With Kittyhawk, just walking around before, there’s a level of detail in here. How much involvement do you have in the design process, because there’s little things you don’t notice unless you know.
Kittyhawk is something I’m extremely proud of because I was here from day dot — the concept came from my mind. With Lobo, the boys had already came up with the name and the back story and stuff, and that they wanted it to be rum, etc, etc. I wasn’t there from the initial thought of starting a venue. When we came across [Kittyhawk] and I came up with the idea of basing it around Liberation Day, and the name, then I got in here and did the demo with the guys and stayed on ground for the six months building it. So every detail in here, every measurement, every colour, every pattern, was something that I was across. When you see it operate now, and when I see it operate, and I look at certain things in the venue, you do realise how much goes into building something with this much detail.

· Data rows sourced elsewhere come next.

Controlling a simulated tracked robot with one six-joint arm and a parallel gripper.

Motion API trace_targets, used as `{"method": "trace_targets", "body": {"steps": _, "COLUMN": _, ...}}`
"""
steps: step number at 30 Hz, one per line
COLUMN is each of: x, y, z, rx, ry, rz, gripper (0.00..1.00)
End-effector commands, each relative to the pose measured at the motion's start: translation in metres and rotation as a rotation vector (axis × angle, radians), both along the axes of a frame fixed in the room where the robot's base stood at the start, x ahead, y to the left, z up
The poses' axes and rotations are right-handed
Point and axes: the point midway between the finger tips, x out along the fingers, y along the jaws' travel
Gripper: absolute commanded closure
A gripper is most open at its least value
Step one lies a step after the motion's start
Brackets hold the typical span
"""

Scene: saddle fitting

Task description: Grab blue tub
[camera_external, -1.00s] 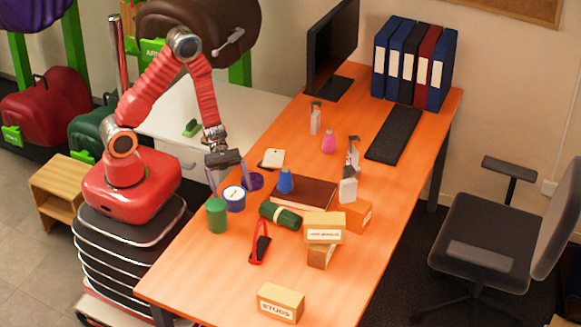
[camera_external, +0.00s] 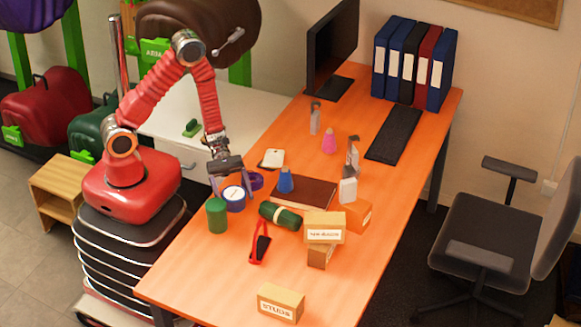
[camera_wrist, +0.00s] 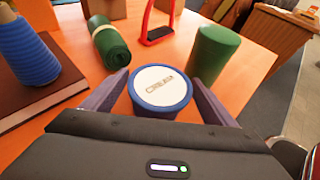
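My gripper (camera_external: 229,199) is open and points down, with one finger on each side of the tub. In the wrist view the fingers (camera_wrist: 161,100) flank the tub; I cannot tell whether they touch it. The lower part of the tub is hidden by my gripper body in the wrist view.
A green cylinder (camera_external: 217,215) stands close to the tub. A green roll (camera_external: 280,215), a blue cone-like spool (camera_external: 286,181) and a brown book (camera_external: 310,193) lie to the right. The table's front left is clear.

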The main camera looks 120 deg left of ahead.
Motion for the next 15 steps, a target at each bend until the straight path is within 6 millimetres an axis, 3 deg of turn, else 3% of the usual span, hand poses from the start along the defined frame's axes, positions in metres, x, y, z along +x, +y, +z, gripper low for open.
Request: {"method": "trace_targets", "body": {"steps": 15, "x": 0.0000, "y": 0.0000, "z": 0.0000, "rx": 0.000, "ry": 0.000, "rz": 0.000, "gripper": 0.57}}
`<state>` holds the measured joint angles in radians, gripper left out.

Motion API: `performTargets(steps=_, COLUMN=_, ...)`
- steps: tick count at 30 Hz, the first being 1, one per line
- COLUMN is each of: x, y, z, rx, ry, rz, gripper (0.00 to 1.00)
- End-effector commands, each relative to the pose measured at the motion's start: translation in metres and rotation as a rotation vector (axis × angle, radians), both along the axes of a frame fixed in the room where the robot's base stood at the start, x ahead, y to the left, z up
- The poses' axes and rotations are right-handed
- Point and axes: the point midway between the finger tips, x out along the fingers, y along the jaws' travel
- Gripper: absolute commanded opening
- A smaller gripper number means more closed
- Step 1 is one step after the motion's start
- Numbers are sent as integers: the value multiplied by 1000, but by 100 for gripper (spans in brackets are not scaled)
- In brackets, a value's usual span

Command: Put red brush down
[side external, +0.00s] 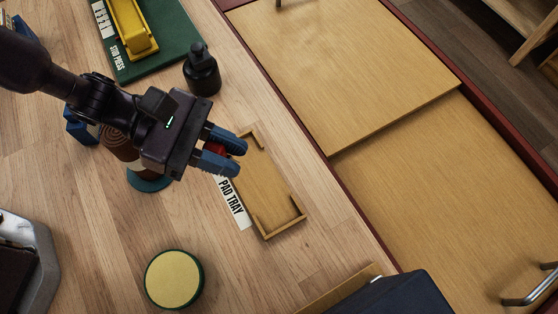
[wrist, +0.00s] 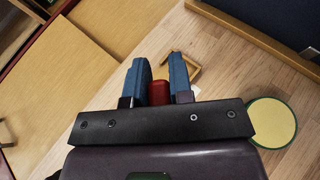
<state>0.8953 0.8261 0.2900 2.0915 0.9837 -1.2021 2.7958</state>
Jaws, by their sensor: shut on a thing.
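My gripper (side external: 229,151) has blue fingers and is shut on the red brush (side external: 214,147). Only a small red part of the brush shows between the fingers in the side view. In the wrist view the red brush (wrist: 158,92) sits between the two blue fingers (wrist: 158,80), and its lower part is hidden by the gripper body. The gripper is over the upper left end of the wooden pad tray (side external: 268,190), which has raised corner edges and a white "PAD TRAY" label (side external: 232,203). I cannot tell whether the brush touches the tray or the table.
A black bottle (side external: 203,75) stands above the gripper. A green "STUD PRESS" board (side external: 160,50) with a yellow press lies at the top left. A round yellow-topped pad (side external: 174,279) is below. A dark box (side external: 395,295) is at the bottom right.

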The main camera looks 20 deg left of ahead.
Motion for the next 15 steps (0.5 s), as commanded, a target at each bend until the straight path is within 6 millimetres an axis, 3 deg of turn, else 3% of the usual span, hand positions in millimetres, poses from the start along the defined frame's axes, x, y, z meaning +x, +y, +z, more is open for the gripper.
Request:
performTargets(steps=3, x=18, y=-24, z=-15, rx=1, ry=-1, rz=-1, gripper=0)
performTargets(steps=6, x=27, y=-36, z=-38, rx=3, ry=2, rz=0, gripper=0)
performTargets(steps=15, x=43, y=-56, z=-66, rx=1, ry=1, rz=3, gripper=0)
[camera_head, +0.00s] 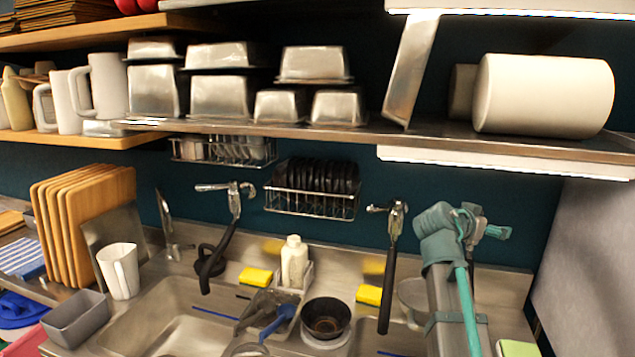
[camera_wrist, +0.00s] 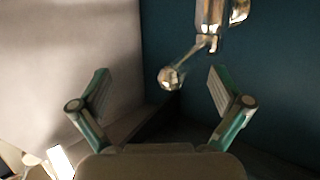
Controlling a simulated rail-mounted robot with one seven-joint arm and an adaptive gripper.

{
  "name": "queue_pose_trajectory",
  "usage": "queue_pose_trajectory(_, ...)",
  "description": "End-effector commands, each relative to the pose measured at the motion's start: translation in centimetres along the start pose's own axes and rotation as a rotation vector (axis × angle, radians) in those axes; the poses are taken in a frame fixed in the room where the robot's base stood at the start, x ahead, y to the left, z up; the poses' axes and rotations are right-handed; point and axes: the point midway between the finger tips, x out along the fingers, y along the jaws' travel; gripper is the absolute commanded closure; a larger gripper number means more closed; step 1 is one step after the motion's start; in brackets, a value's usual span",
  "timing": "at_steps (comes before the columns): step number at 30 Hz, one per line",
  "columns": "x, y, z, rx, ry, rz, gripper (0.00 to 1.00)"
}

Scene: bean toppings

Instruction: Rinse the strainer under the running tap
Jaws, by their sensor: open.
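My gripper (camera_head: 487,222) is raised above the right end of the sink counter, close to the back wall. In the wrist view my gripper (camera_wrist: 160,88) is open and empty, fingers spread wide. A metal tap lever with a round knob (camera_wrist: 171,78) shows beyond and between the fingers; I cannot tell any contact. Two wall taps with black hoses show in the head view, a left tap (camera_head: 233,190) and a right tap (camera_head: 396,208). I see no running water. A round metallic dish (camera_head: 414,294), partly hidden by my arm, could be the strainer, but I cannot tell.
A dark bowl (camera_head: 326,318), a white bottle (camera_head: 294,262) and yellow sponges (camera_head: 256,277) stand around the sink (camera_head: 150,318). A metal shelf (camera_head: 330,132) with pans overhangs the taps. A wire rack (camera_head: 310,203) of dark dishes hangs on the wall.

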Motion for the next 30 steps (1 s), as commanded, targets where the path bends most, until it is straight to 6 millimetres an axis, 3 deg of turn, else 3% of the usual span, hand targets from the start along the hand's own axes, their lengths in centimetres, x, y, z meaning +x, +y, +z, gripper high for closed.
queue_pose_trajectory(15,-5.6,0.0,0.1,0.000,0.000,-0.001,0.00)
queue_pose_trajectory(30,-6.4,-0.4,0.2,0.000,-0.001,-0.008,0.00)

It was six months on the ground every day, while building Big Poppa’s at the same time.
I obsessed over things like the depth of the chair, the angle of the back of the chair, the height of the chair — all these little things we work with our builders and designers to get it exactly right.
Can you lose yourself in the detail? How do you stay on track — when do you say, ok, that part’s done?
I think there was a couple of moments there where I should have been doing that, because I look now, and when the lights go down and everyone is in here, there’s things that I obsessed over that no-one ever sees. I think the next time I do it, I won’t obsess as much, because there is a lot that gets lost. Like during the day, you do see it, of a night-time sometimes you don’t see it. It can be hard to pull yourself out sometimes, but again it is those things that bring you back to a venue. It’s those things that I’ve always loved about Merivale. I went to Charlie Parker’s the other night, and it is a phenomenal venue; he works with the best architects and the best builders, but it’s still amazing, because a lot of it comes out of his mind.